Thursday, December 13, 2007

Beginnings

At the beginning of a new project, I’m in love.

The idea is not only brilliant but emotionally gripping. The main character…oh, I could swoon over her, she’s so alive and complex and unique. Snippets of dialogue and scenes start writing themselves in my head. The settings are Technicolor bright. Everything is exciting, busting with possibilities.

This euphoria lasts until I actually start writing.

When the project is contained entirely in my head, it’s perfect. The moment I sit down and commit words to screen, though, that sense of shiny-apple newness wears off faster than the bath I just gave my dog. Because once the work actually starts, problems start poking their ugly little fishy snouts into my vision.

Exactly how was I going to manage the—? Which point of view—? If you have main character X doing this, then she can’t go there, because—No, maybe she can, if I just—Why was she doing that to begin with? Wait a minute, now I’m confused. Where are my notes?!

This is never going to work. This idea is stupid. Whoever said I could write, anyway? Oh, look, Star Trek is on. Aliens with funny foreheads, now
that’s a good idea! Maybe I should write science fiction instead. Yeah, science fiction, that’s it.

Get. Butt. Back. In. Chair.

Stare at computer screen. Type a few words. Delete them. Hunt for my notes. The notes don’t help. The vision in my head is still there, but trying to capture it feels like catching butterflies with a sledgehammer.

This is when a writer is confronted with Two Choices.

1) The sledgehammer.

2) Hold onto the dream of perfection forever.

If I choose 1), trying to club this thing onto paper, I know that my perfect dream of a book will sprout warts and grow twisted limbs and disappear, for long stretches, only to reappear looking like something out of Tim Burton's nightmares. But…it’ll be real, it’ll be out in the world. It will exist.

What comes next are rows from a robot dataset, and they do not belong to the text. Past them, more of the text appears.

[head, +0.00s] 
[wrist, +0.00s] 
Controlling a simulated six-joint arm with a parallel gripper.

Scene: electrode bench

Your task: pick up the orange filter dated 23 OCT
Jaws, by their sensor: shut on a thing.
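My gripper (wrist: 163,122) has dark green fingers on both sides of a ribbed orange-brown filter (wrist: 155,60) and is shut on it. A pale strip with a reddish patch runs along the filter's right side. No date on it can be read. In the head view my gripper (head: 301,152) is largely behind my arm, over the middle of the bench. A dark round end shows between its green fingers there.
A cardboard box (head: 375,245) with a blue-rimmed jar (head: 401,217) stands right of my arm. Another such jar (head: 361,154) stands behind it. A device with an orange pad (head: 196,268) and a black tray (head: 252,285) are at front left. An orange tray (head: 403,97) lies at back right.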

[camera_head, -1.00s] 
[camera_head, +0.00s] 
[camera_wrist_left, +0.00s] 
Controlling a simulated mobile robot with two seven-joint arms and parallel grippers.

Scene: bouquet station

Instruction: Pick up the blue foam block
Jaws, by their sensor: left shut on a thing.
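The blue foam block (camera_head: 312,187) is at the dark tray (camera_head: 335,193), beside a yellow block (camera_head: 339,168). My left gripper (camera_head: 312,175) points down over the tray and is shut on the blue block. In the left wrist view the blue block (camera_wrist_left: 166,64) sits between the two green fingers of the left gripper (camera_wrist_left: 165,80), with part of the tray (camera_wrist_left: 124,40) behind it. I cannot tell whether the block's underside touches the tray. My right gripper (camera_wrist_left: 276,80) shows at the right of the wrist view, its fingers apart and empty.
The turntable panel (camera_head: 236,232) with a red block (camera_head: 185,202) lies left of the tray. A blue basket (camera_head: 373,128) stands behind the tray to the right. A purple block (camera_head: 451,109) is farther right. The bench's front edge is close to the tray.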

If I choose 2), the vision stays in my head. Forever perfect, and never taking on a life of its own. And I get to go back to work full-time.

Hm.

Where did those notes go, again…?

7 comments:

Anonymous said...

Presumably when Ten Cents a Dance first entered your mind it was "brilliant and emotionally gripping", Ruby was "swoonable, alive and complex and unique". You clearly elected to sledge away at that particular story rather than "hold onto the dream of perfection forever". I have read Ten Cents a Dance and it most definitely did not "...sprout warts and grow twisted limbs." Get your butt back in that chair.

Christine Fletcher said...

Yeah, I did go through the same thing with Ten Cents a Dance. Although somewhere in the middle of the first draft, it sure did have some warts! Big green 'uns, too. But that's all part of the game.

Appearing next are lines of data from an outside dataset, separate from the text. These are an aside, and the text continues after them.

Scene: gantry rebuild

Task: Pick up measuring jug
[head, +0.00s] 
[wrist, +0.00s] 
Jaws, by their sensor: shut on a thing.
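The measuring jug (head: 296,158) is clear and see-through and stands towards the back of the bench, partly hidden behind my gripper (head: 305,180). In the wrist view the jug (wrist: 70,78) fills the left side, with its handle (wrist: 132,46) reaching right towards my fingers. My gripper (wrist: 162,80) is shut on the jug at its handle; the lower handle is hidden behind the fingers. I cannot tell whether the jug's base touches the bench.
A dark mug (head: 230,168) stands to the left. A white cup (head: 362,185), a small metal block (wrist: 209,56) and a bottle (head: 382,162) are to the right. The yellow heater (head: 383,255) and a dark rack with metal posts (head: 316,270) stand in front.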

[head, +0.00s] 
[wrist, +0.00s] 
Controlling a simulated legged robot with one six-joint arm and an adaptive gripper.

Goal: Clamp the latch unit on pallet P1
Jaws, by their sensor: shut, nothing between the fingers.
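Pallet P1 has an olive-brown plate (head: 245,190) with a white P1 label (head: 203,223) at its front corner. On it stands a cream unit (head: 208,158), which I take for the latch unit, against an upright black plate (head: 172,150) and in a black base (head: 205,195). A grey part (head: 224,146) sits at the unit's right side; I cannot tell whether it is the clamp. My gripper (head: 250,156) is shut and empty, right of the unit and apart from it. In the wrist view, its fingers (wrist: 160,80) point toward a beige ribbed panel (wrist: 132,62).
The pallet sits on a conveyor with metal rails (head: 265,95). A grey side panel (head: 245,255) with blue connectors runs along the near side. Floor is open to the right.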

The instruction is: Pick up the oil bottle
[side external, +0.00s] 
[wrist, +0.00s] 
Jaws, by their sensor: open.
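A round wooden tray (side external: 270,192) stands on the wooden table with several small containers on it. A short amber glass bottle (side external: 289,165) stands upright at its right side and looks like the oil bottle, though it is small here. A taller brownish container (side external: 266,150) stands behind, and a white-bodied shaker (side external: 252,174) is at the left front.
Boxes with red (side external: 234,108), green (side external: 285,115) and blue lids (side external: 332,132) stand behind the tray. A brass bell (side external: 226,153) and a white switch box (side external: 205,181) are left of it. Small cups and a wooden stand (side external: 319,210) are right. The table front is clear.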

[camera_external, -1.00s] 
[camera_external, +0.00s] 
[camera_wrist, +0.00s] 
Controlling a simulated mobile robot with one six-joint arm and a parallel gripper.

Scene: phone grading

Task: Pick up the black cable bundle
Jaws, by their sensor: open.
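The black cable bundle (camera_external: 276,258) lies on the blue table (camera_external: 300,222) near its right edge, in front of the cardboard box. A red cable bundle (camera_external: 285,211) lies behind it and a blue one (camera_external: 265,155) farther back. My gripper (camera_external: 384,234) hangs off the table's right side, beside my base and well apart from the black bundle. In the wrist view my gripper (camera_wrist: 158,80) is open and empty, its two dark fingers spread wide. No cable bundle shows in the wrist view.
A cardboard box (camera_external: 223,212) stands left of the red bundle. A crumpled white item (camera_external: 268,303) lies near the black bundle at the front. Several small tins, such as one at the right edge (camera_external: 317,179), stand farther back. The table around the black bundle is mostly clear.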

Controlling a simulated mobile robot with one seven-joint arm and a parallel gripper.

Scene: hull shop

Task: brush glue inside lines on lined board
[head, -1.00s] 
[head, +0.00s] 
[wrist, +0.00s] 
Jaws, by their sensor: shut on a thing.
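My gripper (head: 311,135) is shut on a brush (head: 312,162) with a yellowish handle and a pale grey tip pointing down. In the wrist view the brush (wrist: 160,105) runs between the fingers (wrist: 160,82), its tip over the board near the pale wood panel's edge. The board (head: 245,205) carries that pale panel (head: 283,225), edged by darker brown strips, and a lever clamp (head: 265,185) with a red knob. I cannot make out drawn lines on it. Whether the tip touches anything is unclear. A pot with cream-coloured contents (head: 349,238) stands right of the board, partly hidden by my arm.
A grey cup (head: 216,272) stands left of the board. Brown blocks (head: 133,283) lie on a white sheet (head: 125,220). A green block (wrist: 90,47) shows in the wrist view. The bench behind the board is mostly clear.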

We just went through another round of final edits on Ten Cents a Dance. (For all you at home, Walter has an advanced reading copy...a sneak peek, as it were.) Unbelievable how many typos we caught, even at this late stage.

Melissa Amateis said...

Can I borrow this line?

"The vision in my head is still there, but trying to capture it feels like catching butterflies with a sledgehammer."

You said it PERFECTLY.

I'm getting close to the writing stages of my next novel and I gotta admit - I'm scared that I won't do my vision justice. This is ridiculous as there is no such thing as perfection, but man - getting through that original stumbling block is quite difficult.

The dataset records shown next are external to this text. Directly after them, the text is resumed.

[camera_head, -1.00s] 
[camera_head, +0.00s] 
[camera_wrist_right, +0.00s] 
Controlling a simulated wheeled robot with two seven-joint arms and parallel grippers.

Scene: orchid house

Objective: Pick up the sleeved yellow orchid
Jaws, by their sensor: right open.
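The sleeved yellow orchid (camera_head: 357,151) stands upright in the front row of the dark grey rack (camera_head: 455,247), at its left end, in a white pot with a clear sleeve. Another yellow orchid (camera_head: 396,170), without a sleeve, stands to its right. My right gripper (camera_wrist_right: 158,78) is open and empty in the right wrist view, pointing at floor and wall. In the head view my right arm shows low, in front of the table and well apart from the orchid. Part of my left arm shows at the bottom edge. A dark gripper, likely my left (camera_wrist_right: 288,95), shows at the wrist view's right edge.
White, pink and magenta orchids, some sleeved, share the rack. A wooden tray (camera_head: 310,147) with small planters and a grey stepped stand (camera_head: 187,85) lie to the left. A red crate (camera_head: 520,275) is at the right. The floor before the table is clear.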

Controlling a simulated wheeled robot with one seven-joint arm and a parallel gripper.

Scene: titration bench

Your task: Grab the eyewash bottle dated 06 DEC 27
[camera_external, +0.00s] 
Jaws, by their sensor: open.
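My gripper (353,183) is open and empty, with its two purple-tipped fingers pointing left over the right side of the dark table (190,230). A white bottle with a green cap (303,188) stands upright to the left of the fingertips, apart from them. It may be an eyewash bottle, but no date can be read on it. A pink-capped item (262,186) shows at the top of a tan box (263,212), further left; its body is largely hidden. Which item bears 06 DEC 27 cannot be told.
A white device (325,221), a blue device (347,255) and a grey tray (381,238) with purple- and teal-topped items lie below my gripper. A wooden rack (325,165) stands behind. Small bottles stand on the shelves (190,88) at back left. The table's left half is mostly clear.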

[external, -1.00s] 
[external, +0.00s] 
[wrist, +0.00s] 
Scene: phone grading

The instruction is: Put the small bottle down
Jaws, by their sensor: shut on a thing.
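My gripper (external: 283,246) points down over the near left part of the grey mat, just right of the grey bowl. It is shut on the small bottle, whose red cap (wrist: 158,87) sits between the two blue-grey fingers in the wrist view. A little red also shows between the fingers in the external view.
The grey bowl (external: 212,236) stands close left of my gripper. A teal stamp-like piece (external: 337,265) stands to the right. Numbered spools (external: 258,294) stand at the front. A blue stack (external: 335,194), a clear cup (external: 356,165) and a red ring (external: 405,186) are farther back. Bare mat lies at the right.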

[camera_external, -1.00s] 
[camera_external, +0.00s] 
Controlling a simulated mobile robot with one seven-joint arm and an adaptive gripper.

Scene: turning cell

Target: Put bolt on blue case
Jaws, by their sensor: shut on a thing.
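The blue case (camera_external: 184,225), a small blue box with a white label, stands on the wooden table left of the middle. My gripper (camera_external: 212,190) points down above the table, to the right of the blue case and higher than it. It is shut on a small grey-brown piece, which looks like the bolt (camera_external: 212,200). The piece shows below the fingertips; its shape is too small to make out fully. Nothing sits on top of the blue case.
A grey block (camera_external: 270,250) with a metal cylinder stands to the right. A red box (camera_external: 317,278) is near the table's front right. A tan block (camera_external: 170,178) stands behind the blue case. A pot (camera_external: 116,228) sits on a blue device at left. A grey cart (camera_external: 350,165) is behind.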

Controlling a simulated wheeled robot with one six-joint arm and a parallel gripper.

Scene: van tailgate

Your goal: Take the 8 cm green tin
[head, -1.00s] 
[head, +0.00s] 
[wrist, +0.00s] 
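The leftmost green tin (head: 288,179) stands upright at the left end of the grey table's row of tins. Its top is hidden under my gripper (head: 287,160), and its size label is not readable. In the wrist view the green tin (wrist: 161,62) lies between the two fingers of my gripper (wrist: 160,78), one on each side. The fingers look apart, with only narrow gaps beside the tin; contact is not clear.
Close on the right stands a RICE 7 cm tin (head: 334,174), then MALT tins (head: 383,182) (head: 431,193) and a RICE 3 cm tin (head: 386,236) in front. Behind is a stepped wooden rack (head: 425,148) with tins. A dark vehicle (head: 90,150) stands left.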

Christine Fletcher said...

Melissa, borrow away! :)

I came across a great quote from Ann Patchett...something about how avoiding writing her fifth novel had become the goal of her life. (This was after she published the bestselling Bel Canto. That's just how I feel now. Housework has never been so appealing.

Then again, the fact that it's scary means it's a challenge worth tackling. Great risk, great rewards, etc. Right? (At least, that's what I tell myself!)

Anonymous said...

I usually stay in love until the middle. I always hit a snag there, and lose momentum.

I find the sledgehammer approach works for me. Once I commit to a project, I put my butt in the chair and do my daily quota, whether I want to or not.

If I keep it in my head too long, I get migraines. I have to get it on paper pretty quickly once the idea springs.

Christine Fletcher said...

Devon -- I don't get migraines (thankfully) but I agree with you about getting ideas out on paper quickly. Besides, once the writing begins, possibilities unfold that never would have arisen in my head. That's where the real fun begins.

Anonymous said...

Wow! Seven comments! Isn't that a record?